Your feelings are real. But the point I want to keep driving home is that they are also inflamed by a flow of information in which positive developments are almost entirely missing.

You feel deeply about the environmental crisis because you have a deep love for this magnificent planet. That love is a strong and wonderful quality, and it’s empowering to find a way to excavate it from beneath all your fear and anger and grief and disappointment. When you look through the research at what triggers and sustains personal environmental behaviors, it’s things like compassion rather than shaming. It’s showing empathy when someone does something that they know they shouldn’t do—reminding them that we’re all human and mistakes are just a normal part of life. It’s finding meaningful purpose in the actions. It’s getting support from important relationships.

All of us experience a vast range of emotions, and it is the interplay of these feelings that enables us to move toward the world as we would wish it to be. Acceptance of what is is not the same as fatalism about what comes next. We need to be wary of seeing climate demise as a foregone conclusion. A 2018 study of fifty thousand people from forty-eight countries, reported in the journal Climate Policy, found that people who believe climate change is unstoppable were less likely to engage in personal behaviors or to support policies to address climate change.20 Conversely, according to a 2014 study by leading climate change communication researchers, when someone understands that climate change is a truly dire problem and they have a sense of the effectiveness and feasibility of the ways people are collectively acting to solve it, then they are more likely to take action themselves. Recognizing both the threat and the potential solvability of the climate crisis is paramount to mobilizing action.21

Fatalistic forecasts are also being co-opted and used for ulterior motives. Climate doom, according to Michael Mann, distinguished professor of atmospheric science at Penn State, is the new climate war—and it’s just as dangerous as the old one, which focused on the denial of the science.

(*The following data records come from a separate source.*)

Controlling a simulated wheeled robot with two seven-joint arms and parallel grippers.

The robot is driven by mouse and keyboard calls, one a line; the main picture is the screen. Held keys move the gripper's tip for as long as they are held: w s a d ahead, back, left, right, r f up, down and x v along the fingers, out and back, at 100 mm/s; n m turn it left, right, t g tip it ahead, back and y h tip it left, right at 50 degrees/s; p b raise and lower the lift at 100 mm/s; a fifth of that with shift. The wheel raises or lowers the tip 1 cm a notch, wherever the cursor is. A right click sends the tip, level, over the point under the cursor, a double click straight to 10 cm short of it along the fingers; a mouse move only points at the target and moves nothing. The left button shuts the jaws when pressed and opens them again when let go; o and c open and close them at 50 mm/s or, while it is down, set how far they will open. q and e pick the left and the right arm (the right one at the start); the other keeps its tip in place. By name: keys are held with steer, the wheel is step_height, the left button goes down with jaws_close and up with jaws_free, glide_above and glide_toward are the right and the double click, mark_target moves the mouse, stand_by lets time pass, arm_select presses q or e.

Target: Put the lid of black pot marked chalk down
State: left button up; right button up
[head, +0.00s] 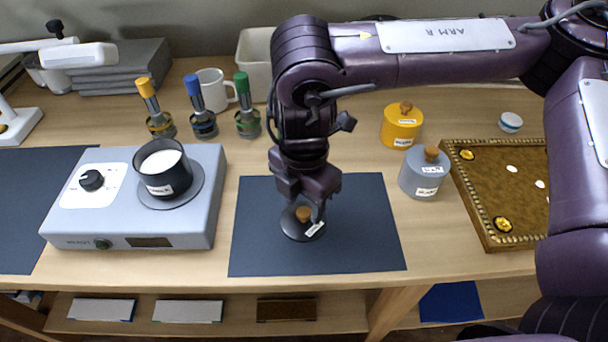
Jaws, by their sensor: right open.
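The black lid (291,230) with its wooden knob and a white tag lies on the dark mat (362,245). My right gripper (305,208) is directly above the lid, pointing down, with its fingers around or just beside the knob. It is open. I cannot tell whether the fingers touch the knob. The black pot (168,187) stands without a lid on the round plate of the grey hotplate (205,225) at the left. White contents show in the pot, and it bears a white label. My left gripper is not in view.
A yellow jar (401,130) and a grey jar (424,178) stand right of the mat, beside a gilt tray (470,205). Bottles with yellow, blue and green tops (247,122), a white mug (211,88) and a white bin (254,62) stand behind. The mat around the lid is clear.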

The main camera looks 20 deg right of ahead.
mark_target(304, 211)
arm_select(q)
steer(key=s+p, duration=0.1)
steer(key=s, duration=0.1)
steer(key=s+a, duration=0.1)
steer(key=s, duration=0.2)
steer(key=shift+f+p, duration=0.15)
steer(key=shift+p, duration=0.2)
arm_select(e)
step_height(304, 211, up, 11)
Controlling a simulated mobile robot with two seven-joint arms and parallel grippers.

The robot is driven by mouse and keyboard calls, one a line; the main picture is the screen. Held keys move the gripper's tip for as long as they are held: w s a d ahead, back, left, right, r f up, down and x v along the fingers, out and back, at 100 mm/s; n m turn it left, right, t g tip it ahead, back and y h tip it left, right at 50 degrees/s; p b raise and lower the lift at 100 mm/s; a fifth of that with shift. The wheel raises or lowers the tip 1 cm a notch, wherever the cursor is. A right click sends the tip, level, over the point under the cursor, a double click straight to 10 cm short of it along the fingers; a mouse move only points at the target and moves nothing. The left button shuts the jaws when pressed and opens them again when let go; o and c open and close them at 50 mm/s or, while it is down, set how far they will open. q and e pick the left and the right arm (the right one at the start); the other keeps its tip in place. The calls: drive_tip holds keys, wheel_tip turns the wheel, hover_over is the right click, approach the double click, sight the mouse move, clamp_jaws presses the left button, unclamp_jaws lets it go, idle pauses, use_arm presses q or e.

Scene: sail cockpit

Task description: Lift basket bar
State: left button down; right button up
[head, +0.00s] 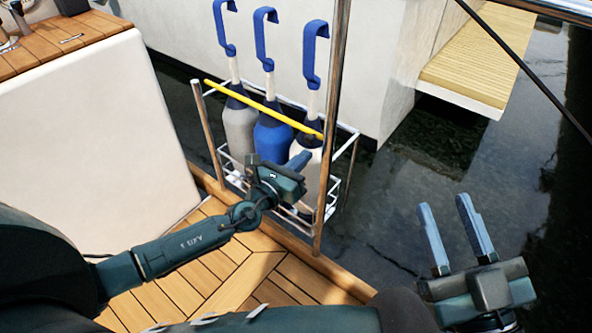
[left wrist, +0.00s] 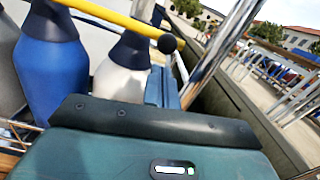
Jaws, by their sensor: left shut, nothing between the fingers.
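The yellow basket bar (head: 262,108) runs slantwise across the front of a wire basket (head: 343,160) holding grey, blue and white fenders. Its black-tipped end (left wrist: 167,43) shows close up in the left wrist view. My left gripper (head: 306,162) is shut and empty. In the head view it appears just below the bar, in front of the blue and white fenders. I cannot tell whether it touches a fender. My right gripper (head: 450,225) is open and empty at the lower right, its two fingers pointing up and apart from the basket.
A steel post (head: 333,120) stands at the basket's right side. The white fender (head: 309,165), blue fender (head: 272,138) and grey fender (head: 239,128) have blue straps. The teak deck (head: 225,262) lies below my left arm. Dark water (head: 400,190) lies beyond; a white cockpit wall (head: 90,130) is left.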

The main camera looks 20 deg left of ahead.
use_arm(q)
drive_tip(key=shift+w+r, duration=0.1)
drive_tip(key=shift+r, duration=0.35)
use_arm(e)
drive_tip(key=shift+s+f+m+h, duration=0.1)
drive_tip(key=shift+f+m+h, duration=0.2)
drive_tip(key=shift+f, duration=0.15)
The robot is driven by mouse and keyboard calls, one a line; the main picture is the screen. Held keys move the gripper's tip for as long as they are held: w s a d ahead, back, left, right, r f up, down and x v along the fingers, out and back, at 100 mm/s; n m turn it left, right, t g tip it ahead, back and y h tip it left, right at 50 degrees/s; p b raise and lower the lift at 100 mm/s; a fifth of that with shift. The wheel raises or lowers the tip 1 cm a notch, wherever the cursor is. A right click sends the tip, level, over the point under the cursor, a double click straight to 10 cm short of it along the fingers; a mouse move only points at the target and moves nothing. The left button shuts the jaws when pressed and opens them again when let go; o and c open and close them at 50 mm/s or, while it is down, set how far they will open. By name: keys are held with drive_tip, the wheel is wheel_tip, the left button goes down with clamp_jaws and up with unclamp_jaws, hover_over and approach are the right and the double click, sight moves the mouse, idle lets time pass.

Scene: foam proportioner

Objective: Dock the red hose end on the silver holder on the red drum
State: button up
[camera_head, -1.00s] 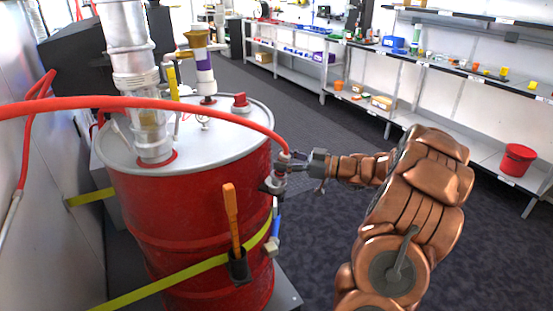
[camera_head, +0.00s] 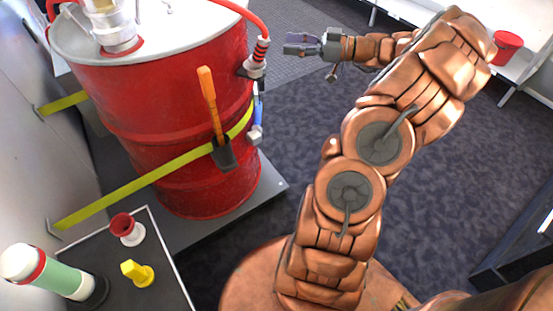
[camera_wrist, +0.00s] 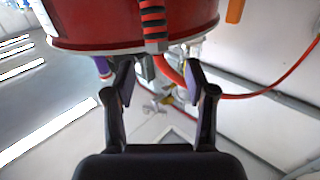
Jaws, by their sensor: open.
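The red hose end (camera_head: 261,49), with dark bands, stands nearly upright in the silver holder (camera_head: 252,70) on the right side of the red drum (camera_head: 165,110). I cannot tell how deep it sits. My gripper (camera_head: 290,44) is open and empty, to the right of the hose end with a small gap between. In the wrist view, the banded hose end (camera_wrist: 153,22) is at the top centre, beyond the open fingers of my gripper (camera_wrist: 160,82). The holder is not clear in the wrist view.
An orange-handled tool (camera_head: 209,100) and a blue-handled tool (camera_head: 257,112) hang on the drum's yellow strap (camera_head: 150,183). A small table at lower left holds a red-and-white cup (camera_head: 127,230), a yellow piece (camera_head: 138,273) and a green cylinder (camera_head: 60,278). Open floor lies right of the drum.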

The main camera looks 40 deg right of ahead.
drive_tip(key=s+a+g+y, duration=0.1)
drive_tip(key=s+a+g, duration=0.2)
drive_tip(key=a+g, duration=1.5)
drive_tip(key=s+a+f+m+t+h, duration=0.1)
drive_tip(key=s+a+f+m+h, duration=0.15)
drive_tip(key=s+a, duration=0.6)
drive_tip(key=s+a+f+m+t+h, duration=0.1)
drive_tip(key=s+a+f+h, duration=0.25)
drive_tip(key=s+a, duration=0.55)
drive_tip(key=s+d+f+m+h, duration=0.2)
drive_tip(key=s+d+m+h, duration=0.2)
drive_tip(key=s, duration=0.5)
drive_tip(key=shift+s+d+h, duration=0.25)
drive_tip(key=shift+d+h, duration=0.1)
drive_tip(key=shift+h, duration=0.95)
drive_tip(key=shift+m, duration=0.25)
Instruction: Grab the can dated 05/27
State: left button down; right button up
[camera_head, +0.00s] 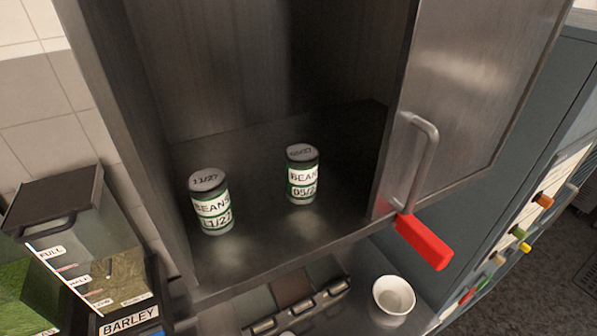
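Two bean cans stand upright on the floor of an open metal cabinet in the head view. The right can (302,175) has a green and white BEANS label. The date on its label starts 05/2, and its lid appears to read 05/27. The left can (212,205) has a similar label and is dated 11/27 on its lid and label. The cans stand apart, with a clear gap between them. Neither of my grippers is in view.
The cabinet door (470,90) with its bar handle (424,160) stands open at right. A red block (424,242) is below the handle. A white cup (393,295) stands lower right. Grain dispensers, one labelled BARLEY (128,320), are at left. The cabinet floor around the cans is clear.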

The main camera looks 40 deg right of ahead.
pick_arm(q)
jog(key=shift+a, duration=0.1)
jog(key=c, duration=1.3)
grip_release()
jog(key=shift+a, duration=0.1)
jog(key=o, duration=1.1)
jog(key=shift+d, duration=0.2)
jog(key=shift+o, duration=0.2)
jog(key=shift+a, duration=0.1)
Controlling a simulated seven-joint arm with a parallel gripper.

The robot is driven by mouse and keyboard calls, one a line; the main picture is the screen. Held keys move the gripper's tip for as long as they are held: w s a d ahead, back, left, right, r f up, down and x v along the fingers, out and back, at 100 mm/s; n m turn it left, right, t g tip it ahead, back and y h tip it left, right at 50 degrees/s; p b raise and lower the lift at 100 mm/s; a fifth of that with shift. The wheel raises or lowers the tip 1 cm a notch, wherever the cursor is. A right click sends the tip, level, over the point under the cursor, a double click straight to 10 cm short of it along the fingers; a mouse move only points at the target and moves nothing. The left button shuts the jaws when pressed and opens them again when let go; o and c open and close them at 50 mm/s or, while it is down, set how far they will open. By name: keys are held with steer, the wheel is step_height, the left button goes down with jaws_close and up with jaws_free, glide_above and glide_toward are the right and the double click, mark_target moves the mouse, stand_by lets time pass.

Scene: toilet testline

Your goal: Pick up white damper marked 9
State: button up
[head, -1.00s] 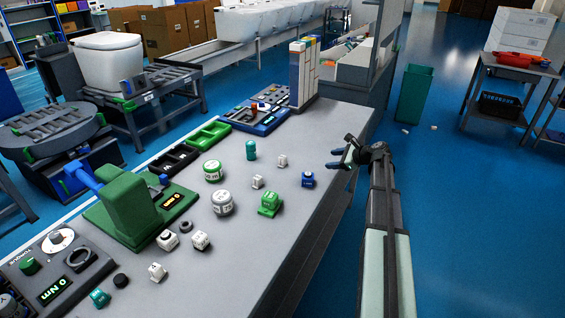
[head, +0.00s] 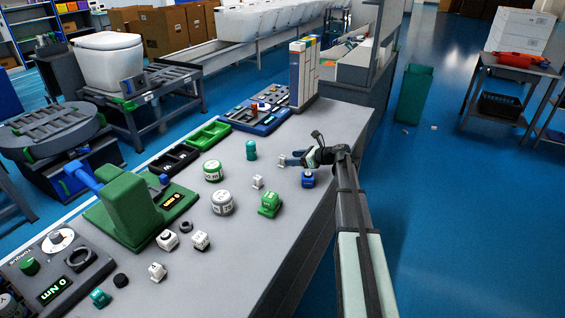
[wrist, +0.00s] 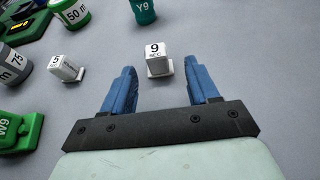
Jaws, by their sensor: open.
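The white damper marked 9 (wrist: 158,60) stands on the grey bench top in the wrist view, just beyond and between my fingertips.
A white damper marked 5 (wrist: 66,68) stands to the left, and a teal part marked Y9 (wrist: 144,10) behind.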

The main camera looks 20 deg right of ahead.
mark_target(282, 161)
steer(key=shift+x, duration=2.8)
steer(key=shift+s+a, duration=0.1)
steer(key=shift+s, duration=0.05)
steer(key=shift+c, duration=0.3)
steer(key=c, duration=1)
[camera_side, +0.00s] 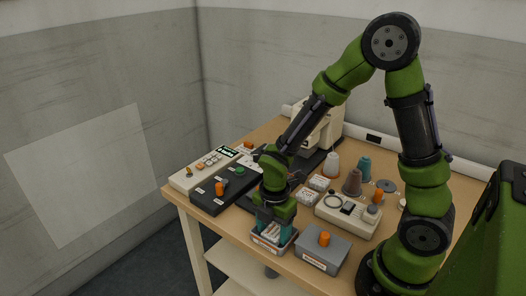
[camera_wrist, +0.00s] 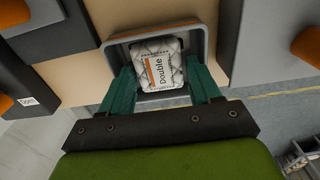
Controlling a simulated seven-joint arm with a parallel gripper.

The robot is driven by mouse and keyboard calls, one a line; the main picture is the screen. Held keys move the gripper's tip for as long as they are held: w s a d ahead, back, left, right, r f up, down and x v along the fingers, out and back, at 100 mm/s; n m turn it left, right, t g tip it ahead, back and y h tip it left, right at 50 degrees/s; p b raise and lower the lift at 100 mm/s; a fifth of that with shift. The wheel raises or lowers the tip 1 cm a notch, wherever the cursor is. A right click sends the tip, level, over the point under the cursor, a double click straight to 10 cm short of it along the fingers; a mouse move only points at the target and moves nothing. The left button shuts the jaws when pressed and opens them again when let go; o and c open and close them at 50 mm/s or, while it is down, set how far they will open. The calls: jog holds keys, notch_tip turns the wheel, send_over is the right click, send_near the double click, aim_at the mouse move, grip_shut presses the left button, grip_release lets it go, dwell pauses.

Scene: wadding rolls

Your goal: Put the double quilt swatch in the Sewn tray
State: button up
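The double quilt swatch (camera_wrist: 160,66) is a pale quilted pad with a white label reading "Double" and an orange stripe. It sits between the two teal fingers of my gripper (camera_wrist: 160,78), which appear closed on its left and right edges. My gripper (camera_side: 273,230) points down over a small grey tray (camera_side: 262,246) at the table's front edge. In the wrist view the tray's rim (camera_wrist: 202,34) surrounds the swatch. The tray's front label is too small to read, and the fingers hide part of its inside. Whether the swatch touches the tray floor is unclear.
A grey lidded box (camera_side: 312,253) with an orange knob stands just right of the tray. A black box (camera_side: 215,196) and a beige control panel (camera_side: 199,172) stand left. Thread cones (camera_side: 352,182), a beige device (camera_side: 345,216) and a sewing machine (camera_side: 320,130) stand behind.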

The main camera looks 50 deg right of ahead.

If people aren’t causing climate change, as the deniers purport, then there is no reason to limit the use of fossil fuels or make the societal-level transformations necessary to achieve a zero-carbon economy. Likewise, if it’s already too late to make change or we’re past the point of no return, as those expressing climate doom say, then there’s no point to policy reform or for the largest emitters to change their ways. In a 2019 interview for the Guardian, Mann says that propagating frightening environmental narratives “leads people down a path of despair and hopelessness and finally inaction, which actually leads us to the same place as outright climate-change denialism.”22

Dire predictions and apocalyptic claims from the past are also being used to undermine the need for urgent climate action now. President Trump did just that when he dismissed environmental activists as fearmongering “prophets of doom” in his 2020 speech to the World Economic Forum: “They predicted an overpopulation crisis in the 1960s, mass starvation in the 70s, and an end of oil in the 1990s,” he said. “These alarmists always demand the same thing: absolute power to dominate, transform, and control every aspect of our lives. We will never let radical socialists destroy our economy, wreck our country or eradicate our liberty.”23 It’s a clear example of how alarmist rhetoric can backfire and give ammunition to deniers.

WHEN YOU CHOOSE to reject doom and gloom you are caring for your own well-being—and standing up for badly needed changes. As we’ll see in the next chapter, hope is not complacent. It is a powerful political act.